The most frustrating thing is that anyone in pretty much any job could be a professional.  When I worked in an oil change shop in university, I quickly found my way into the role of service manager because I took the technical work very seriously and was always looking for ways to improve.  I read technical manuals on my own time and did more advanced work after hours in and out of the shop in order to improve my skills, and as a result had a perfect technical record.  When I was in IT it was the same thing - spending my own time and money to improve my craft.  I've always had trouble separating work from who I am because if the work is worth doing, it's worth doing as well as I can.  For too many Ontarians that sounds like a sucker's game, and that thinking has turned us all into suckers.

For the vast majority of teachers in Ontario there is no start and finish time, there are no weekends or holidays.  You'll find teachers spending their holidays and weekends at conferences and training, and you'll often find them working on a Sunday morning or Thursday night, marking or prepping lessons, not because they're on the clock, but because what they're doing matters much more than that.

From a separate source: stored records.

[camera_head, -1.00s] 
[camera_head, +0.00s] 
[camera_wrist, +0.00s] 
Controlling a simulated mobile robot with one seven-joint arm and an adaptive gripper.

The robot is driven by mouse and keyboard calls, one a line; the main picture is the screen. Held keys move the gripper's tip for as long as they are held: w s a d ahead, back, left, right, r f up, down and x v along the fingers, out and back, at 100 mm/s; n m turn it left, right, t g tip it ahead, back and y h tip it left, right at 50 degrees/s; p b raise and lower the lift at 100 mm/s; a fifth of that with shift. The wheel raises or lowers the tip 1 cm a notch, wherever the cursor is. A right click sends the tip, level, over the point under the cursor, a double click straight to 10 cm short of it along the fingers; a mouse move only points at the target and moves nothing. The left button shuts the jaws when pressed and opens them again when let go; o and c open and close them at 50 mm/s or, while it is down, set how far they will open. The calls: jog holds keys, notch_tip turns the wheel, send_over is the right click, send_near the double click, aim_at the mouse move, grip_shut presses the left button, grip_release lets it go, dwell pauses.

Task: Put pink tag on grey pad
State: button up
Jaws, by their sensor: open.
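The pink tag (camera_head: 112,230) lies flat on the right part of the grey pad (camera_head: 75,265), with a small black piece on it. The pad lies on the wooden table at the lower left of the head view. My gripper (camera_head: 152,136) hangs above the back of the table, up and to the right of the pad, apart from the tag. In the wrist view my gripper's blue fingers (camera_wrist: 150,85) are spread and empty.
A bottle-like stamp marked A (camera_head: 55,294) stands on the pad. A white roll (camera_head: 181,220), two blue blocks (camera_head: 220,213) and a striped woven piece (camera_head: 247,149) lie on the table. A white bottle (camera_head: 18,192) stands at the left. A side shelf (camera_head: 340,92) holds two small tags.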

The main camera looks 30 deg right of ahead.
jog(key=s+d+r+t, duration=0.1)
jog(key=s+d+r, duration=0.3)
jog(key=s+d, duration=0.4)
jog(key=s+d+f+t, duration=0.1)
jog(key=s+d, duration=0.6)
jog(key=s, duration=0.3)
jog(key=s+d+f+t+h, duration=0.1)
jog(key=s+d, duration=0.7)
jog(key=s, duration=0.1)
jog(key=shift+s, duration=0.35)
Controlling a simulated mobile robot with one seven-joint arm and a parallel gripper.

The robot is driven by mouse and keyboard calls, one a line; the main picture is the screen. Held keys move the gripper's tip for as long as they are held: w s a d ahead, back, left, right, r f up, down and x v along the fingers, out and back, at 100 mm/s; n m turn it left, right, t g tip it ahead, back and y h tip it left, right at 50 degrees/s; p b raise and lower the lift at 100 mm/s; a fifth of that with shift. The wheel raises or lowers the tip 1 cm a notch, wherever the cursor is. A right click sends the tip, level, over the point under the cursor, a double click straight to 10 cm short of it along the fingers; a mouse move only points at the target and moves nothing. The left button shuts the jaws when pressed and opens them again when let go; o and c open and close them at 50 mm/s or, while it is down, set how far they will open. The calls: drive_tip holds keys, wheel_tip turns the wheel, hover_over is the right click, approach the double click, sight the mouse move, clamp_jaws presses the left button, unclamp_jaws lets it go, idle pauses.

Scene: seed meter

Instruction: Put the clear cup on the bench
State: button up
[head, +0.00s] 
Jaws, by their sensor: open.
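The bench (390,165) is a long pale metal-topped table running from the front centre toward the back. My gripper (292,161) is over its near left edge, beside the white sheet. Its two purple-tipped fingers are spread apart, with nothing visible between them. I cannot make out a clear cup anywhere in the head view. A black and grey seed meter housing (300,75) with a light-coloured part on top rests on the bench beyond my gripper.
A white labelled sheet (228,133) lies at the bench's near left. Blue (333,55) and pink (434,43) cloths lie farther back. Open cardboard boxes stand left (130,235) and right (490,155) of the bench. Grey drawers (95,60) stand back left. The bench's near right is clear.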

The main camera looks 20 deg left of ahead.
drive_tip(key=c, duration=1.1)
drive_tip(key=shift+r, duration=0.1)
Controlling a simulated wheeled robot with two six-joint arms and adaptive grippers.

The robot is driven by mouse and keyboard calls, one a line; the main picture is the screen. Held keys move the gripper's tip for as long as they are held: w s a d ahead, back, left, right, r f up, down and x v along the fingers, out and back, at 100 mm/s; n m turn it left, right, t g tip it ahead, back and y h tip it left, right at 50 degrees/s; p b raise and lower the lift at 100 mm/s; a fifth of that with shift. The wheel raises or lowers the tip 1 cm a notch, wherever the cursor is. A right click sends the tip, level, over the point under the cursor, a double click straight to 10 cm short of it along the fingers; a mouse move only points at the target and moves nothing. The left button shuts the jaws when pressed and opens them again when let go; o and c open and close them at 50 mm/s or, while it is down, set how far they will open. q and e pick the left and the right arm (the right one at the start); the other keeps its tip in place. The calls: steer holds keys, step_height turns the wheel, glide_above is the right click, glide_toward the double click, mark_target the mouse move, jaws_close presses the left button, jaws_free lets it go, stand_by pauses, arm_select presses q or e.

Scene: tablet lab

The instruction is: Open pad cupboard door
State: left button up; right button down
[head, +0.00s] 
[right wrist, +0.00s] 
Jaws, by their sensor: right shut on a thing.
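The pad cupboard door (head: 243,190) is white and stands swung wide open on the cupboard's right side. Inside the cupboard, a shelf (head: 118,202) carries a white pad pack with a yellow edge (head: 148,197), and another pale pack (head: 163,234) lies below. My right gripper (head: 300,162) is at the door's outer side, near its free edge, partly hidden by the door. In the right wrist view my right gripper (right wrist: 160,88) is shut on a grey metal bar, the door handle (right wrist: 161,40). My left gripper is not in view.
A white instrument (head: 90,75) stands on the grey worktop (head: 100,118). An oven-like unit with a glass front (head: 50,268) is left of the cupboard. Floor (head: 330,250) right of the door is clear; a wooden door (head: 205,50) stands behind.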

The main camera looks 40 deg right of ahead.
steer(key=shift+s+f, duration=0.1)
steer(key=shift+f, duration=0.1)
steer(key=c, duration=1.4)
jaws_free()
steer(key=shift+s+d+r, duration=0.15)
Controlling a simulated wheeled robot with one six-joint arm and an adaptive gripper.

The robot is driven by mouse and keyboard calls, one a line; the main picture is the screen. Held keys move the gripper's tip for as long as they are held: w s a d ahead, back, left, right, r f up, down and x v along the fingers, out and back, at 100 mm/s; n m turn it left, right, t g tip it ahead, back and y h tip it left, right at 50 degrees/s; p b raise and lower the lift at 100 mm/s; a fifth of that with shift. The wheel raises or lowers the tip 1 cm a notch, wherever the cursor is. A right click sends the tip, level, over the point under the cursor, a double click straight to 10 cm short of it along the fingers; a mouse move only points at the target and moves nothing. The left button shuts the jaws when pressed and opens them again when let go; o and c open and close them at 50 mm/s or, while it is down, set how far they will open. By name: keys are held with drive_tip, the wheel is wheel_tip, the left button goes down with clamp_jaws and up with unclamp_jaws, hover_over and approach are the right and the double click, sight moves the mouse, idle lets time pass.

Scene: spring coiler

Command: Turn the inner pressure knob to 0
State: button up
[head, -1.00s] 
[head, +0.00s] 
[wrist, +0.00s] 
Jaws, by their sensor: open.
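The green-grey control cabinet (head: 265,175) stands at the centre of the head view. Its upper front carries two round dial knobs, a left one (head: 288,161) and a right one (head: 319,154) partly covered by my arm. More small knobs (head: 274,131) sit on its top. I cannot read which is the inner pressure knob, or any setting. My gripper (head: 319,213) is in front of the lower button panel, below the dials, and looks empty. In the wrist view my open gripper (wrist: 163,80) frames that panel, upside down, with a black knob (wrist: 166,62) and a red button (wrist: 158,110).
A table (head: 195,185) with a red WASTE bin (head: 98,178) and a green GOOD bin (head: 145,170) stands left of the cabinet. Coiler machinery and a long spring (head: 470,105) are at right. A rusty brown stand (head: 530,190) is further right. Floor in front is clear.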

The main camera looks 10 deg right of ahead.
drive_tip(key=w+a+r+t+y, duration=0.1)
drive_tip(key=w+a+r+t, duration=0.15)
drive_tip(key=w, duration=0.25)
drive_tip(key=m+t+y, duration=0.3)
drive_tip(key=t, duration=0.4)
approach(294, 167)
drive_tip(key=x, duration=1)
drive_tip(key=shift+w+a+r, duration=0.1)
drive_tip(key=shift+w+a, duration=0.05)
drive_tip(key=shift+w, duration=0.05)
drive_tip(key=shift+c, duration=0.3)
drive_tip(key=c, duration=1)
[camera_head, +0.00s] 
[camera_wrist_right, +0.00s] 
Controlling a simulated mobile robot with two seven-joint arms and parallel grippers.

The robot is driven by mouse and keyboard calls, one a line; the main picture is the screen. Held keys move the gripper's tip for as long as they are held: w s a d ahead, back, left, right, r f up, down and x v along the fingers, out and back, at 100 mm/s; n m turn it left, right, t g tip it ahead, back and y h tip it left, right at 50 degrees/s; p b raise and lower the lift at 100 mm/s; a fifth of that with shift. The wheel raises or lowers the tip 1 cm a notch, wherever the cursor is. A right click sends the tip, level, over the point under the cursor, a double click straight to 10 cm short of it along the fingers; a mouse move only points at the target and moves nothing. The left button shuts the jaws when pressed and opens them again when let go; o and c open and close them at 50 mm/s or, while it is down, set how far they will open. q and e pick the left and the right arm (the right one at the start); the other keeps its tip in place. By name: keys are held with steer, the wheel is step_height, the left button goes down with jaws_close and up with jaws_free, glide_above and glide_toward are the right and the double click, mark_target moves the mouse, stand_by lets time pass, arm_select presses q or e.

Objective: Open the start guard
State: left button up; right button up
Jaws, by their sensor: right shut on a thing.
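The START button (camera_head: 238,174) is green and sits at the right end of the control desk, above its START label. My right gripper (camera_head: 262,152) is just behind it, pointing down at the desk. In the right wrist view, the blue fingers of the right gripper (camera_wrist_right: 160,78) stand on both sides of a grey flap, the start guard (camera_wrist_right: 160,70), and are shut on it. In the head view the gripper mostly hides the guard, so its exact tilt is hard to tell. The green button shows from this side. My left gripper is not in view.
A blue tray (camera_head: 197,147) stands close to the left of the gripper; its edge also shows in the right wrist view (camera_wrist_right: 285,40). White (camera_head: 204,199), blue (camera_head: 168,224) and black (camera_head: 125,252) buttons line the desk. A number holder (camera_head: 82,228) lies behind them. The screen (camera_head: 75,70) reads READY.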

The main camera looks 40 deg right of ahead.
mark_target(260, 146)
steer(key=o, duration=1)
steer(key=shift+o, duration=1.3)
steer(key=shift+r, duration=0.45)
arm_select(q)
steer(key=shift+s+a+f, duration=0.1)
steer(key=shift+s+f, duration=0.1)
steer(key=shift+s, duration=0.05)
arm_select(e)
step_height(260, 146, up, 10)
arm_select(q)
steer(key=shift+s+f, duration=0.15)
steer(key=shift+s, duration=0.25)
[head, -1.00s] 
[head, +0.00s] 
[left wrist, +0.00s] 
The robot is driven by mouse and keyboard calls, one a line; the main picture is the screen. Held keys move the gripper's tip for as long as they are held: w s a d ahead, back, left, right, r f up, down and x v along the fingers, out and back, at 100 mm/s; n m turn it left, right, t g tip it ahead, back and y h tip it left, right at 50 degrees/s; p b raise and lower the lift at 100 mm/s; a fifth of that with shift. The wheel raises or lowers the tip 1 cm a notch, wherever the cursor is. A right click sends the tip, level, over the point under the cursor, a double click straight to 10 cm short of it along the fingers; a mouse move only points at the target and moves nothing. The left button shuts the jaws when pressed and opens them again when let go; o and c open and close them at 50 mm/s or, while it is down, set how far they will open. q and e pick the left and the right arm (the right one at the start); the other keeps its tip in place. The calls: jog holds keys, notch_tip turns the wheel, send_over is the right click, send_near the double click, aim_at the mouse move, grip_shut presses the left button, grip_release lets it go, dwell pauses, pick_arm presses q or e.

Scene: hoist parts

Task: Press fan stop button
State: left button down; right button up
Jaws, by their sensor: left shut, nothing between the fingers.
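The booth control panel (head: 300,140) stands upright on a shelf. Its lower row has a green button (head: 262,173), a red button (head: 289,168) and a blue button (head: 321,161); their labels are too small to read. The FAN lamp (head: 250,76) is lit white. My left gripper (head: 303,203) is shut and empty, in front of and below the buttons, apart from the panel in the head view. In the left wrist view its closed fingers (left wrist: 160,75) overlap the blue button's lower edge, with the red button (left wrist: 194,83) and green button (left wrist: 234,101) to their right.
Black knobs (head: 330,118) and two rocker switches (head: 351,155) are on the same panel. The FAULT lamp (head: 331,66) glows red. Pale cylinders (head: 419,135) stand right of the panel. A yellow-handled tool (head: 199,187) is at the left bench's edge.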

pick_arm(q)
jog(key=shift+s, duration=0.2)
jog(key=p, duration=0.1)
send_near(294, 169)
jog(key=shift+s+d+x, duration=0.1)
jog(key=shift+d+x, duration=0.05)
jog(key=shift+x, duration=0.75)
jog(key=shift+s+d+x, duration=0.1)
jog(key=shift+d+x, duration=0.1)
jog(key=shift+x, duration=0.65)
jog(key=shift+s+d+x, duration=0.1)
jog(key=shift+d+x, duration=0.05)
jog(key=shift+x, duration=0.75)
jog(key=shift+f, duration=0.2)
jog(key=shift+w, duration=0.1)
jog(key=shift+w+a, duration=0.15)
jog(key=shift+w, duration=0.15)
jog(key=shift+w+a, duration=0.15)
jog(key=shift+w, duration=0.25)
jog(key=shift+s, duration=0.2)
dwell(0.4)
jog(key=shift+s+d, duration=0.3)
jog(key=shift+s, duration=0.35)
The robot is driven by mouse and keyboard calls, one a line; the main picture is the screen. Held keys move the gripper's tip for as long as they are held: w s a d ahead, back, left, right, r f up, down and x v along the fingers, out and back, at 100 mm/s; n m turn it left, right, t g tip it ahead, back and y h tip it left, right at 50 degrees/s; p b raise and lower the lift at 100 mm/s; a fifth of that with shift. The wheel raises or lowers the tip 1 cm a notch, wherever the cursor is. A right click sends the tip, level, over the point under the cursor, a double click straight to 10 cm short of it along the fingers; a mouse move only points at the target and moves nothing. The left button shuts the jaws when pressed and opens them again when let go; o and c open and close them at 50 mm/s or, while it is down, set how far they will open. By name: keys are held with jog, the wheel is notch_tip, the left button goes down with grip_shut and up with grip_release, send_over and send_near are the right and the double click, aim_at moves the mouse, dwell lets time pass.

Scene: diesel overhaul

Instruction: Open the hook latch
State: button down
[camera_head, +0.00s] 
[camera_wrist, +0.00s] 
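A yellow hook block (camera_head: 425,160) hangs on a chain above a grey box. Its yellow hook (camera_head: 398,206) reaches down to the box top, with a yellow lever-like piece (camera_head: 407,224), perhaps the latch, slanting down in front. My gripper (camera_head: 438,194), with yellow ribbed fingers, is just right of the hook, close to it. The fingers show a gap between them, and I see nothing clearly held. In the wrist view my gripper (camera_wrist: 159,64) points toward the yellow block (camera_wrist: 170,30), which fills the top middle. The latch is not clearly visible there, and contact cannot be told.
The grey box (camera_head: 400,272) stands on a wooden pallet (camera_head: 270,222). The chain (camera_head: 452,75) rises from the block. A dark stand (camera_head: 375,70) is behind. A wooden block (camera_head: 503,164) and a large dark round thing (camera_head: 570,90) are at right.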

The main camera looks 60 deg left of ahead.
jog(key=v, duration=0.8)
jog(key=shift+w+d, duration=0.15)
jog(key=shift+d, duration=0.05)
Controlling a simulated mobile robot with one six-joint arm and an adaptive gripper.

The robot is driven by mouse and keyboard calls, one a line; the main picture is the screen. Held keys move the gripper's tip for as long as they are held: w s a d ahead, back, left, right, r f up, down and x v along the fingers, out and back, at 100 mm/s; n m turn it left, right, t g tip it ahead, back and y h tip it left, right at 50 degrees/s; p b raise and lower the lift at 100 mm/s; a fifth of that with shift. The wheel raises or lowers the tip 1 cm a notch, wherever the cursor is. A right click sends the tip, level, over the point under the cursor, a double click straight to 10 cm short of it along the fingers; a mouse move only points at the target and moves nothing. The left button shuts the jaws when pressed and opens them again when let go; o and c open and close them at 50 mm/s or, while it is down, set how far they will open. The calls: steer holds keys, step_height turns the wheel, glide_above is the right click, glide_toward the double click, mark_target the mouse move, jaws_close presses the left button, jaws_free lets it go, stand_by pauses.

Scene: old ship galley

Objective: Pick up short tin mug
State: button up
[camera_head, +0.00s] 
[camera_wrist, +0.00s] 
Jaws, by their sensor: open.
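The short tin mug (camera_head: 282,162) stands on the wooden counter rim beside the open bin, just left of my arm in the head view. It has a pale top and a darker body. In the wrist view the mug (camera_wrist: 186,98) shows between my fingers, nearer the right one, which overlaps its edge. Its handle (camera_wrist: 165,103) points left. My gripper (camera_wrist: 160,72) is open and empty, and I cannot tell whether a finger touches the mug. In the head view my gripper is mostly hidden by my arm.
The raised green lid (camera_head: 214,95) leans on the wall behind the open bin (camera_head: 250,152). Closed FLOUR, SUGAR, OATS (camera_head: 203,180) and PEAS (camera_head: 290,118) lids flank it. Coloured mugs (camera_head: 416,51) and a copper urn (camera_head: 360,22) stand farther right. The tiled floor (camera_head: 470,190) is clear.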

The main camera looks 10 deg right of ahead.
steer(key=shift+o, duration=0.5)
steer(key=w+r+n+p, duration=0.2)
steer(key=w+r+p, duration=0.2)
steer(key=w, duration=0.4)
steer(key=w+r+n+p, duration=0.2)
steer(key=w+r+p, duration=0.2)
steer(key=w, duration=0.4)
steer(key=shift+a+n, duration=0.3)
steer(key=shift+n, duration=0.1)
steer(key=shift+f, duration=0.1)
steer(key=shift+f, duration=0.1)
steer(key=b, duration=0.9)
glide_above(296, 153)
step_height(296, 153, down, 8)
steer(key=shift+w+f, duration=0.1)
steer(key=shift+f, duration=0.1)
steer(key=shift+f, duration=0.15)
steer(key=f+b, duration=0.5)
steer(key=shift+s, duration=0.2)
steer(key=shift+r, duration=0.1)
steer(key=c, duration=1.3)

I've gotten on planes and seen flight attendants who obviously take their jobs professionally and as a result I've had a wonderful flight that would have been misery otherwise.  I've seen mechanics who take the time to do a job right, even as their employers and customers whine about every penny they just spent to be safe in their vehicles.  I've seen professional drivers who take pride in their efficiency and effectiveness who you'd never see texting behind the wheel.  Professionalism should be something we're all able to access in order to find our best selves, but to make that happen we have to get off this insane money train we're on before it burns the world down.

Wouldn't it be something if everyone were a professional in whatever they did, and they were respected financially for that effort by society instead of being driven to do less for less to make a tiny percentage of us pointlessly wealthy?